• **CHALLENGE**: Print the records below exactly, starting at the first line and stopping after the line that contains "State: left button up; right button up". Leave out any pictures.

• **DATASET RECORDS**:
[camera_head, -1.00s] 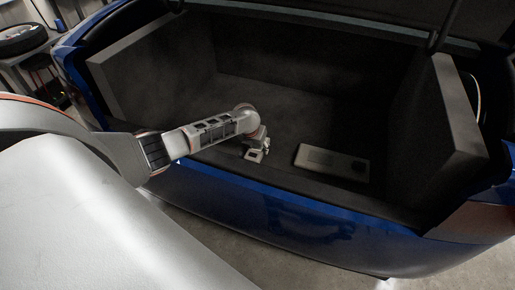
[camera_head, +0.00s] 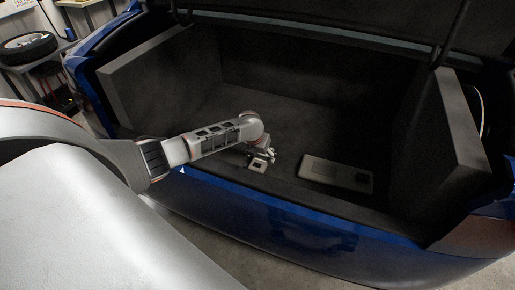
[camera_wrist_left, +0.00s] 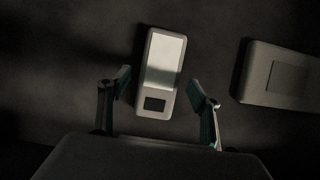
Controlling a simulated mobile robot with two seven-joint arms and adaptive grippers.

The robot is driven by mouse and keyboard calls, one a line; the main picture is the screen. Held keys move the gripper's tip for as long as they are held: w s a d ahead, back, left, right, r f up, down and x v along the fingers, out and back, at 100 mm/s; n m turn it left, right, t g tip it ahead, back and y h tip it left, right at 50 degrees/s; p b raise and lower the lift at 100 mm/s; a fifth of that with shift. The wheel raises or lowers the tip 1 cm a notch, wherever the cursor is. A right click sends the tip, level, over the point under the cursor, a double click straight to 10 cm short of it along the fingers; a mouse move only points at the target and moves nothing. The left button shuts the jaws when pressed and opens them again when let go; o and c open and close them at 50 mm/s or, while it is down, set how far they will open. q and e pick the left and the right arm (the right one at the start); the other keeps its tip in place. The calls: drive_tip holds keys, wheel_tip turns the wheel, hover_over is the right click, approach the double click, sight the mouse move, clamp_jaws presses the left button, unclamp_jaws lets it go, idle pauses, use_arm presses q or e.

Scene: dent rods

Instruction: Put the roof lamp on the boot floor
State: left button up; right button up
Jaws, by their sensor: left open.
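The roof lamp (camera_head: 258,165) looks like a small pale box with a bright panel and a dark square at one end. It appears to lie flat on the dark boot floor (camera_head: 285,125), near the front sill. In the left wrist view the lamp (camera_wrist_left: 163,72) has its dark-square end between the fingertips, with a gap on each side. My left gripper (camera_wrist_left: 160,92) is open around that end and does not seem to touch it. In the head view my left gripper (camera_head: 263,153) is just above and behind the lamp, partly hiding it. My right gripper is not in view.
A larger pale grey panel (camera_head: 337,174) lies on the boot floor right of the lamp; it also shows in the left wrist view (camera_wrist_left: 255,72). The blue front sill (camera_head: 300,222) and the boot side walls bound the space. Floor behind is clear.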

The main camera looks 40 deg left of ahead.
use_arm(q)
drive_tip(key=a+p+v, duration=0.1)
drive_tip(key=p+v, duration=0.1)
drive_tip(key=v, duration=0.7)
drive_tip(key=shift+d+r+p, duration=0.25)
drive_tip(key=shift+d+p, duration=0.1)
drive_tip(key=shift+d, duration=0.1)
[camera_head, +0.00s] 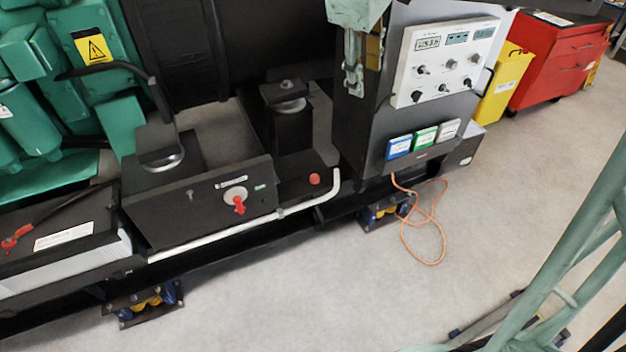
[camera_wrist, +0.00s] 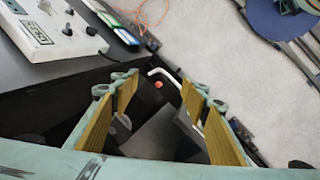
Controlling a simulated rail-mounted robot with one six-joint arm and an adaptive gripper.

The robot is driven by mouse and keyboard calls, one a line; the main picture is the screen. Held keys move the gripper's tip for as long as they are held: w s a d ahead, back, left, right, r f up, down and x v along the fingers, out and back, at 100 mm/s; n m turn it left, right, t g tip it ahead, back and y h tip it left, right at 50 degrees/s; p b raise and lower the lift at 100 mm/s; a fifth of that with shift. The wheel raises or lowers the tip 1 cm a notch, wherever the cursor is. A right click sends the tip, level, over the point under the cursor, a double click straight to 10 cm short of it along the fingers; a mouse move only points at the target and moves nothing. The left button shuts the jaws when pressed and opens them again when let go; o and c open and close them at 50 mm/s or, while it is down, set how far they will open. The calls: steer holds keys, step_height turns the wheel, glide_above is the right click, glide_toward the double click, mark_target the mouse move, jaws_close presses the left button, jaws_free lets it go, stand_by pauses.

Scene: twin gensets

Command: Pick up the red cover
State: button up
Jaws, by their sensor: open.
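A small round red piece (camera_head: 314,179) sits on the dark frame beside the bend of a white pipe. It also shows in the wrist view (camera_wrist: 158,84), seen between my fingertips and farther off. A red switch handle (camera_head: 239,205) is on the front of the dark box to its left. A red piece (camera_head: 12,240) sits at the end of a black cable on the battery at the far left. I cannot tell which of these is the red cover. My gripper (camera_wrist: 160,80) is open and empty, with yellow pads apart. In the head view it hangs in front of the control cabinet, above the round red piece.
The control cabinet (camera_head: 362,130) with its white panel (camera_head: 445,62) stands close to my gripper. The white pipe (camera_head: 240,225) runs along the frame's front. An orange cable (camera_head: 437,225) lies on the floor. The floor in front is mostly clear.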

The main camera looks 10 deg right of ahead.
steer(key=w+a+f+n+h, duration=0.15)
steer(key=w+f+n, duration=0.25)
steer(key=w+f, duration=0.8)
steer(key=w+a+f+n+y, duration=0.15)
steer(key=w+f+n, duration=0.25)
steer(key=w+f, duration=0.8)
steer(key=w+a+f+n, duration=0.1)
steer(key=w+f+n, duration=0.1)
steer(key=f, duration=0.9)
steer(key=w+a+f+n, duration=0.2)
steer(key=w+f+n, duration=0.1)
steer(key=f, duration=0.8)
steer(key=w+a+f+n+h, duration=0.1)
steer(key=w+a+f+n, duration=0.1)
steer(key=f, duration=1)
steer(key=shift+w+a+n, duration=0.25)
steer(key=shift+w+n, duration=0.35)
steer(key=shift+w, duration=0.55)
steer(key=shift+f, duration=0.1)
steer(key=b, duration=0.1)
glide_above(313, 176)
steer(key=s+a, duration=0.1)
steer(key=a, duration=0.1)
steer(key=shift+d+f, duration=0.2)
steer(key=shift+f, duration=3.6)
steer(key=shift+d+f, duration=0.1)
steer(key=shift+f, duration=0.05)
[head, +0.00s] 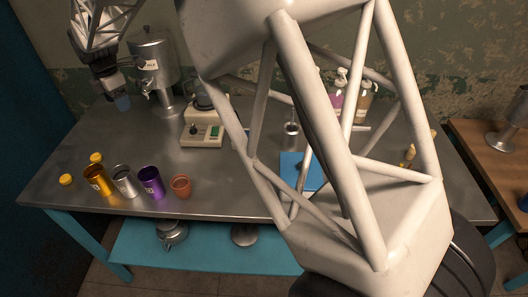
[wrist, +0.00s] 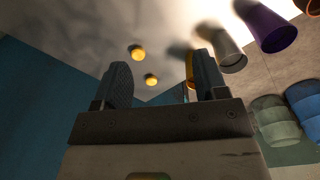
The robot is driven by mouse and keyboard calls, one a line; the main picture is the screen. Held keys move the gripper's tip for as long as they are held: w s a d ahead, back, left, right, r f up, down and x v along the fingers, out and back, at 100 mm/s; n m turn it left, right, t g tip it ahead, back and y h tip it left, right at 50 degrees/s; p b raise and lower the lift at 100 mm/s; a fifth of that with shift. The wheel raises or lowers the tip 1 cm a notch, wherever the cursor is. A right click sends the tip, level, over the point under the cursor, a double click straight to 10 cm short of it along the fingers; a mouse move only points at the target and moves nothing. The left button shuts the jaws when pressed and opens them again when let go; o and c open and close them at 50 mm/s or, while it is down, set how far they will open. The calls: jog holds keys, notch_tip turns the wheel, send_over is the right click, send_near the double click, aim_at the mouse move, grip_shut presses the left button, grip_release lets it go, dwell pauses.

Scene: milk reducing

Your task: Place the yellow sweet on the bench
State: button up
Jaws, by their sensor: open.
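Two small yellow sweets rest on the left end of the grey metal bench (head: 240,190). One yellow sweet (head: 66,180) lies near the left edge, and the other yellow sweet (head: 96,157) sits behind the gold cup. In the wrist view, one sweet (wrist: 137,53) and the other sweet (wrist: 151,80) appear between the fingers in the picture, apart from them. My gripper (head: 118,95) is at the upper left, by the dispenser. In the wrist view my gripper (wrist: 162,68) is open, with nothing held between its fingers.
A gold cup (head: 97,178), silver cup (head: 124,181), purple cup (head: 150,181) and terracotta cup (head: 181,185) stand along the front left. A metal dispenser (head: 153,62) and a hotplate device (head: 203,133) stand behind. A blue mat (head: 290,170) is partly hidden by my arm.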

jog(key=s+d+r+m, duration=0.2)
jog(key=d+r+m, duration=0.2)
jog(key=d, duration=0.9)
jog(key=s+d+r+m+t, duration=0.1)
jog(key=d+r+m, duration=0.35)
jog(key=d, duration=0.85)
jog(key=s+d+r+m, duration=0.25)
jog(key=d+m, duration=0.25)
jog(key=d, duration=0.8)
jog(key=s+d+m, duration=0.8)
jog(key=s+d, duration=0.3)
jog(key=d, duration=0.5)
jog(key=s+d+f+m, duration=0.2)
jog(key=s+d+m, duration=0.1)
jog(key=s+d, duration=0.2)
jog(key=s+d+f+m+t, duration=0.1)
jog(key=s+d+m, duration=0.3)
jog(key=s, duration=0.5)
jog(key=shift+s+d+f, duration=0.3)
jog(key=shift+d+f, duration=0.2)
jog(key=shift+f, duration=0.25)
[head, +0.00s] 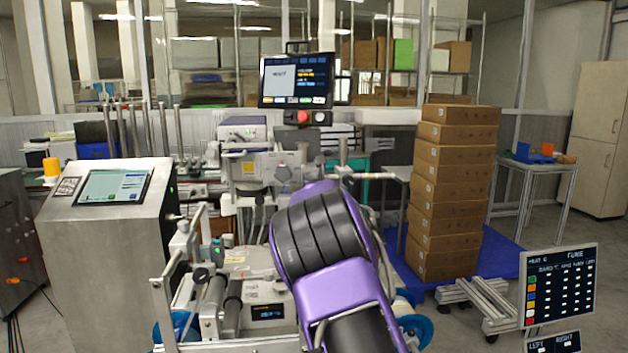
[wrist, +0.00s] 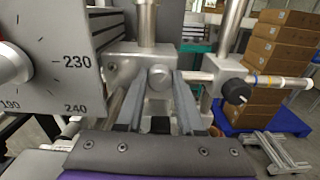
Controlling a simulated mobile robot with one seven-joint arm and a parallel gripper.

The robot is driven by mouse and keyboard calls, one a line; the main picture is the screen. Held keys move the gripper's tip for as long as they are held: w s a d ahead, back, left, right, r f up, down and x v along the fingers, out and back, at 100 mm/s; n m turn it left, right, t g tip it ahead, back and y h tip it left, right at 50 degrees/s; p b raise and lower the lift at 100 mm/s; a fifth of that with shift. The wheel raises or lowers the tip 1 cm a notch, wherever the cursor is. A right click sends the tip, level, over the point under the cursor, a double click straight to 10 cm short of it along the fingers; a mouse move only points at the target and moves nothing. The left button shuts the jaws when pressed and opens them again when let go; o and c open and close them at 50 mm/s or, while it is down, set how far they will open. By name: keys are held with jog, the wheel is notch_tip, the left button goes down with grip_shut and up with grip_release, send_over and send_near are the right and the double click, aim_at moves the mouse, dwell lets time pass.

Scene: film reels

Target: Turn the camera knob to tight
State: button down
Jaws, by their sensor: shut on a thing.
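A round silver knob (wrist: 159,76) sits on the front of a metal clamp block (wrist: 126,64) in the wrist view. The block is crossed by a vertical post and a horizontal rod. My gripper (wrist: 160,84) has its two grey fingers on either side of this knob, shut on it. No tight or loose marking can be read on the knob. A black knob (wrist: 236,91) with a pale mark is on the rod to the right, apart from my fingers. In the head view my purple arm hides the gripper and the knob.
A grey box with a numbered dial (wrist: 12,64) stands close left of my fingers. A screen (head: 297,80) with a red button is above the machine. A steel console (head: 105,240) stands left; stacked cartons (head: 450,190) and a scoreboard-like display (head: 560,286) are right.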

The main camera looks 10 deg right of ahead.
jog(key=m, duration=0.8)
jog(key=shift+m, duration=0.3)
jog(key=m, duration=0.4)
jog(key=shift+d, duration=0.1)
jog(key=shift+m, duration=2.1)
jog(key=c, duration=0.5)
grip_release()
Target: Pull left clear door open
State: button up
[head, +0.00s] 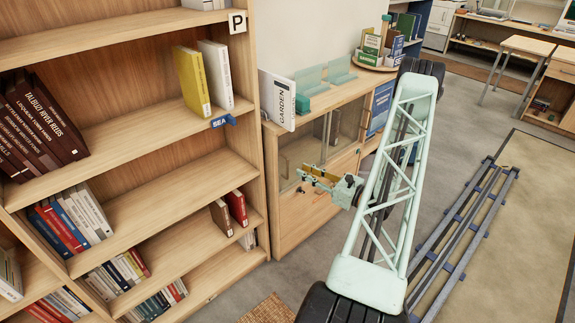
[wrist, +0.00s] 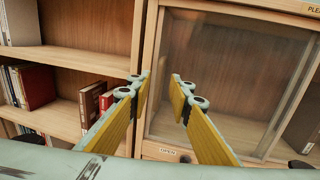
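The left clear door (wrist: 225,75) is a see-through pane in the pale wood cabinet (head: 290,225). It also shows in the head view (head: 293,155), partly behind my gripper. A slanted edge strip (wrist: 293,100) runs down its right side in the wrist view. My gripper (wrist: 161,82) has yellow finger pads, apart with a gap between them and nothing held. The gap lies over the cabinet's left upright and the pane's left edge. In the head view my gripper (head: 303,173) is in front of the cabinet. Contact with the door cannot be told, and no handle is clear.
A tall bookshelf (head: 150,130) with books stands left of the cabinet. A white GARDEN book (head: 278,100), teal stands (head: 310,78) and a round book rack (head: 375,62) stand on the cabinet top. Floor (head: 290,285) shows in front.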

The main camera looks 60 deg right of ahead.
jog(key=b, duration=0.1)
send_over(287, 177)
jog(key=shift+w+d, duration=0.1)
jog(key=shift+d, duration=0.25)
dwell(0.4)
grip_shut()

• **PROBLEM SOLUTION**:
[camera_head, -1.00s] 
[camera_head, +0.00s] 
[camera_wrist_left, +0.00s] 
Controlling a simulated mobile robot with two seven-joint arms and adaptive grippers.

The robot is driven by mouse and keyboard calls, one a line; the main picture is the screen. Held keys move the gripper's tip for as long as they are held: w s a d ahead, back, left, right, r f up, down and x v along the fingers, out and back, at 100 mm/s; n m turn it left, right, t g tip it ahead, back and y h tip it left, right at 50 degrees/s; p b raise and lower the lift at 100 mm/s; a fifth of that with shift. The wheel raises or lowers the tip 1 cm a notch, wherever the cursor is. A right click sends the tip, level, over the point under the cursor, a double click straight to 10 cm short of it along the fingers; a mouse move only points at the target and moves nothing. The left button shuts the jaws when pressed and opens them again when let go; o and c open and close them at 50 mm/s or, while it is down, set how far they will open. q and e pick the left and the right arm (the right one at the start); the other keeps its tip in place. The calls: drive_tip holds keys, wheel_tip turns the wheel, hover_over is the right click, approach the double click, sight the mouse move, clamp_jaws presses the left button, unclamp_jaws lets it go, idle pauses, use_arm presses q or e.

Scene: dent rods

Instruction: Put the roof lamp on the boot floor
State: left button up; right button up

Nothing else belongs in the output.